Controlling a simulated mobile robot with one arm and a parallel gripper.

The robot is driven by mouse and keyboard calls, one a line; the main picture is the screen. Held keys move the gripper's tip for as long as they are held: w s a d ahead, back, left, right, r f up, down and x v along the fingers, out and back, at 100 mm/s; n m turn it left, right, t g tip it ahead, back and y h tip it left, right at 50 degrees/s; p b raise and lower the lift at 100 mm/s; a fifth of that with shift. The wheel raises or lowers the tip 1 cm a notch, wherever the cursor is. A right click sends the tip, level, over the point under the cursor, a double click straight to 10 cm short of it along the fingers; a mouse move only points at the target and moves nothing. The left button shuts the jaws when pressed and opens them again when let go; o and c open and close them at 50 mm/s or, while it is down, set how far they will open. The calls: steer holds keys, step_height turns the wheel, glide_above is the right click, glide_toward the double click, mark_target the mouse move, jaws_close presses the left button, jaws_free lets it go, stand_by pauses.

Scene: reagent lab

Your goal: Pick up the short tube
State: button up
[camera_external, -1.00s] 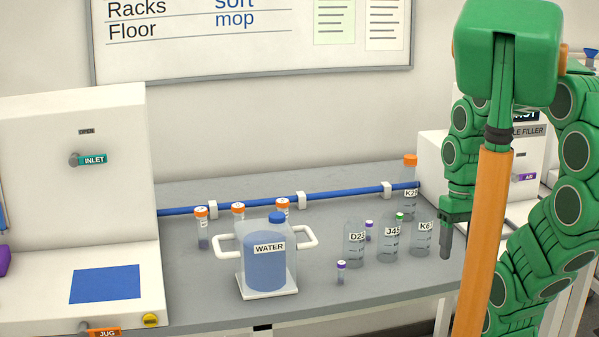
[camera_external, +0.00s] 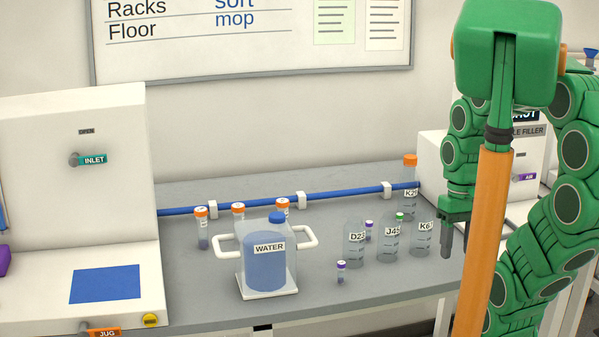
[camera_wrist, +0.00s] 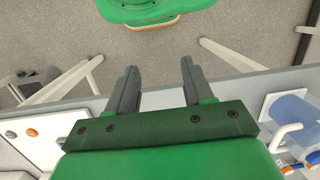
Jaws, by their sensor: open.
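One short tube (camera_external: 341,273) is near the front edge, right of the water jug. The other short tube (camera_external: 369,231) is farther back, partly hidden behind the bottle marked D. My gripper (camera_external: 456,250) is open and empty, pointing down at the right end of the bench, right of the bottles and apart from both tubes. In the wrist view the two fingers of my gripper (camera_wrist: 158,70) are spread with nothing between them. I cannot make out a short tube in that view.
The water jug (camera_external: 266,265) stands left of the front tube. Labelled bottles, including J (camera_external: 389,247) and K (camera_external: 421,244), stand between the tubes and my gripper. Taller orange-capped tubes (camera_external: 202,232) stand behind the jug. A blue rail (camera_external: 345,193) runs along the back.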

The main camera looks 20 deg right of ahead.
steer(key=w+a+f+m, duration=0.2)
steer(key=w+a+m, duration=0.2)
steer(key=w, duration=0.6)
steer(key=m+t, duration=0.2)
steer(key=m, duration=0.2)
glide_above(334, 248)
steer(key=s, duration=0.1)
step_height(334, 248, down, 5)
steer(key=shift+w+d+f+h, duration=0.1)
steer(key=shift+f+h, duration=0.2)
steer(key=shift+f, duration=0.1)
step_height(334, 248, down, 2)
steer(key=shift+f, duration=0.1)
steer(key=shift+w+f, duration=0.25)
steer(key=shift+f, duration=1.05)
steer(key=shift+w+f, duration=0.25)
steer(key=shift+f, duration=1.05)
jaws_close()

● WHAT TO PRODUCE
Retype exactly the lines above, starting at the line containing "State: button up" and ending with the last line, both included; leave out the pictures.

● EXERCISE ANSWER
State: button up
[camera_external, -1.00s] 
[camera_external, +0.00s] 
[camera_wrist, +0.00s] 
Jaws, by their sensor: open.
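One short tube (camera_external: 341,273) is near the front edge, right of the water jug. The other short tube (camera_external: 369,231) is farther back, partly hidden behind the bottle marked D. My gripper (camera_external: 456,250) is open and empty, pointing down at the right end of the bench, right of the bottles and apart from both tubes. In the wrist view the two fingers of my gripper (camera_wrist: 158,70) are spread with nothing between them. I cannot make out a short tube in that view.
The water jug (camera_external: 266,265) stands left of the front tube. Labelled bottles, including J (camera_external: 389,247) and K (camera_external: 421,244), stand between the tubes and my gripper. Taller orange-capped tubes (camera_external: 202,232) stand behind the jug. A blue rail (camera_external: 345,193) runs along the back.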

The main camera looks 20 deg right of ahead.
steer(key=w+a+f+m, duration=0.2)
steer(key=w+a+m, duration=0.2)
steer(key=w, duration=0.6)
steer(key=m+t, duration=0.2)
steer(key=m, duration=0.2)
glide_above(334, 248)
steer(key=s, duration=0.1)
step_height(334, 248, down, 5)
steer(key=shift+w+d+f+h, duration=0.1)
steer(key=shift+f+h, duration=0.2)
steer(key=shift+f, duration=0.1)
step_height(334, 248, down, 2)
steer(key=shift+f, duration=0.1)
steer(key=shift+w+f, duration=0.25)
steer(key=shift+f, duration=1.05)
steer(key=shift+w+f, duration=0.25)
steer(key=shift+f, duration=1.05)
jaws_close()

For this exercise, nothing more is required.